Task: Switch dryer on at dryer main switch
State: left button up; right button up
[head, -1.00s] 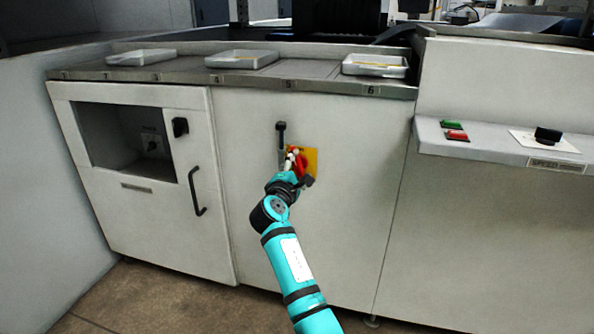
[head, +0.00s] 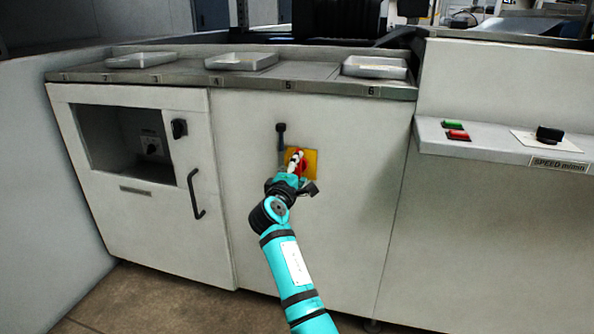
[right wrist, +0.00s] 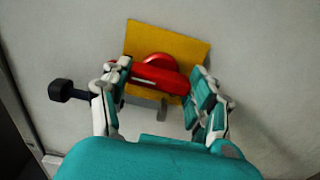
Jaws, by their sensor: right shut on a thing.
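A red rotary switch handle (head: 303,166) sits on a yellow square plate (head: 312,157) on the white cabinet front. In the right wrist view the red handle (right wrist: 158,72) lies nearly level across the yellow plate (right wrist: 190,48), tilted slightly down to the right. My right gripper (head: 297,168) is at the handle, partly covering it in the head view. In the right wrist view its fingers (right wrist: 160,77) are at the two ends of the handle, shut on it. My left gripper is not in view.
A recess at left holds a dark knob (head: 152,147). Trays (head: 374,67) stand on the ledge above. Green and red buttons (head: 456,135) and a black speed knob (head: 549,134) are on the right shelf.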

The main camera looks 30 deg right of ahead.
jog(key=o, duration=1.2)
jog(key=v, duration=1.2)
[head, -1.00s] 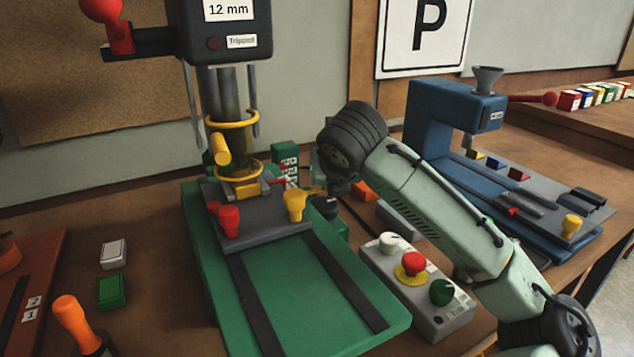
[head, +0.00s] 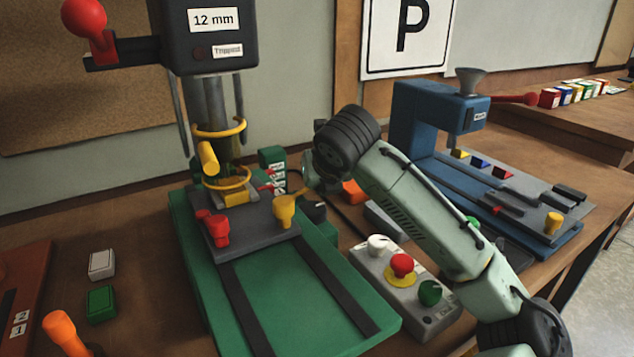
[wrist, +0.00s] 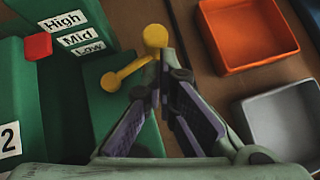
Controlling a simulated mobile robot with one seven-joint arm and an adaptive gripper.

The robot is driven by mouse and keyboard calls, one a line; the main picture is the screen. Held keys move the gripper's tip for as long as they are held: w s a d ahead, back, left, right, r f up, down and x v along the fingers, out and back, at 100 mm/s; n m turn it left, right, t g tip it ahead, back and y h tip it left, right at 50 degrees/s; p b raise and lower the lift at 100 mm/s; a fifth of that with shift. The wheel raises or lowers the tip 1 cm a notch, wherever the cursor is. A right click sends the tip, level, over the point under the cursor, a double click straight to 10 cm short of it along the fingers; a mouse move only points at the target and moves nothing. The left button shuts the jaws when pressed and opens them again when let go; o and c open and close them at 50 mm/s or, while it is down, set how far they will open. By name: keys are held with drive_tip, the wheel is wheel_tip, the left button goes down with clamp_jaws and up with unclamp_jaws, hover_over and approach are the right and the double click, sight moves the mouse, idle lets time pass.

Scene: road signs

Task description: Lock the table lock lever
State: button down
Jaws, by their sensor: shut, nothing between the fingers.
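A yellow lever (wrist: 131,68) with a large ball at one end and a smaller round end is mounted on a green part in the wrist view; I take it for the table lock lever. In the head view, a small yellow bar (head: 303,194) shows behind the yellow clamp knob, partly hidden. My gripper (wrist: 163,82) is shut and empty. Its fingertips are just below the lever's large ball, close beside the bar; I cannot tell whether they touch. In the head view my wrist hides most of the gripper.
High, Mid and Low labels (wrist: 76,38) and a red tab stand left of the lever. An orange tray (wrist: 248,35) and a grey tray (wrist: 285,120) lie right. The green drill press base (head: 290,310), a button box (head: 405,290) and a blue press (head: 420,125) surround my arm.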

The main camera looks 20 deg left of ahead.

** PROBLEM DESCRIPTION **
Pull out all lines of the data with the string "robot".

** RESPONSE TO THE TASK **
Controlling a simulated mobile robot with one seven-joint arm and an adaptive gripper.
The robot is driven by mouse and keyboard calls, one a line; the main picture is the screen. Held keys move the gripper's tip for as long as they are held: w s a d ahead, back, left, right, r f up, down and x v along the fingers, out and back, at 100 mm/s; n m turn it left, right, t g tip it ahead, back and y h tip it left, right at 50 degrees/s; p b raise and lower the lift at 100 mm/s; a fifth of that with shift. The wheel raises or lowers the tip 1 cm a notch, wherever the cursor is. A right click sends the tip, level, over the point under the cursor, a double click straight to 10 cm short of it along the fingers; a mouse move only points at the target and moves nothing. The left button shuts the jaws when pressed and opens them again when let go; o and c open and close them at 50 mm/s or, while it is down, set how far they will open. By name: keys are held with drive_tip, the wheel is wheel_tip, the left button goes down with clamp_jaws and up with unclamp_jaws, hover_over and approach are the right and the double click, sight moves the mouse, idle lets time pass.

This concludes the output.